There was one woman, however, who did fill a lonely place in Chamberlain's life, in those years after Fannie's death. This was Mary P. Clark. She was a family friend, who admired Chamberlain very much, and she wintered in Massachusetts and summered in Maine. Somewhat extravagant in her letters to Chamberlain, she was a gracious and sentimental lady, who liked investing a friendship with much more 'tender and romantic' feelings. Sometimes Chamberlain would write and call on her. Mary called Chamberlain 'my Beloved General', and she was most grateful for his attentiveness to her. She wrote to him in 1910:

"Your recent visit, though it gave me only two days of your dear presence, was of rare delight to me -- you brought me love and joy and peace, and in parting you left the sweetest and dearest of memories. How trying was the farewell!" (10E)

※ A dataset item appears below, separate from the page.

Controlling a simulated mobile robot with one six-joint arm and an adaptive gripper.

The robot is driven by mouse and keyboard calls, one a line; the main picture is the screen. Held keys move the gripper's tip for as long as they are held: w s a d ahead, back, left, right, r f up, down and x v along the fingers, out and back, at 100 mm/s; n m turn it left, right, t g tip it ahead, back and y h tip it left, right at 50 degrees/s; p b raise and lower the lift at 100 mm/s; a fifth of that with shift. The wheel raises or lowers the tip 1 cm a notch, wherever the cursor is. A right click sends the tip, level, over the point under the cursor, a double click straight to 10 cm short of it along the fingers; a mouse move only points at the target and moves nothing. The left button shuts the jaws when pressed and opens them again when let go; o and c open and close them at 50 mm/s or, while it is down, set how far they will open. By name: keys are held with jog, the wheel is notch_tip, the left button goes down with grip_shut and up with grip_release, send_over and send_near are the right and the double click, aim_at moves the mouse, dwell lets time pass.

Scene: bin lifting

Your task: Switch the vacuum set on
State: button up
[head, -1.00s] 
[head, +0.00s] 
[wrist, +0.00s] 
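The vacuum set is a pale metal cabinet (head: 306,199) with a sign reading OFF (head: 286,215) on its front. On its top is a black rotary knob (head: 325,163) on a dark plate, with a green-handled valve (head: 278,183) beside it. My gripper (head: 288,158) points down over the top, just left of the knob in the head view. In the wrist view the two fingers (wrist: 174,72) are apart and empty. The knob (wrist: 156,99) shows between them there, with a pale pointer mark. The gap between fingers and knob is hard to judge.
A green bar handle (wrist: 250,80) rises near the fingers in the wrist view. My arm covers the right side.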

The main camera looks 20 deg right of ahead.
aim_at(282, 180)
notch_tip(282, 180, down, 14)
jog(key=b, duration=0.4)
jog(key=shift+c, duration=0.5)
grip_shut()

She anxiously wanted to remind Chamberlain of her love for him, and to give him, as she put it:

..."{the} undisturbed rest which you too often need". (10F)

In 1911, Mary entreated him to visit her, if only briefly. She treasured those rare moments when she saw him -- as well as those even rarer moments when Chamberlain would talk about himself. Or, as Mary described it:

"...your dear self {about which} I most wished to know". (10G)

If all the women who wrote to Chamberlain, Mary Clark was most likely the closest in his affections. She was not only a link to his past, she also helped fill that need for companionship and communication, that had been lost with Fannie's death. For her part, Mary really did love Chamberlain. At the same time, there isn't much doubt that she was trying to convince herself -- and him as well -- that his affection for her ran any deeper or more exclusively than it really did.

All in all, Chamberlain enjoyed the company of women. And they responded back with both affection and admiration. And everything he did for them -- his visits, his generosity, his invitations to dine, and his gifts of flowers and candy -- meant so very much to them. And particularly to 'older' women.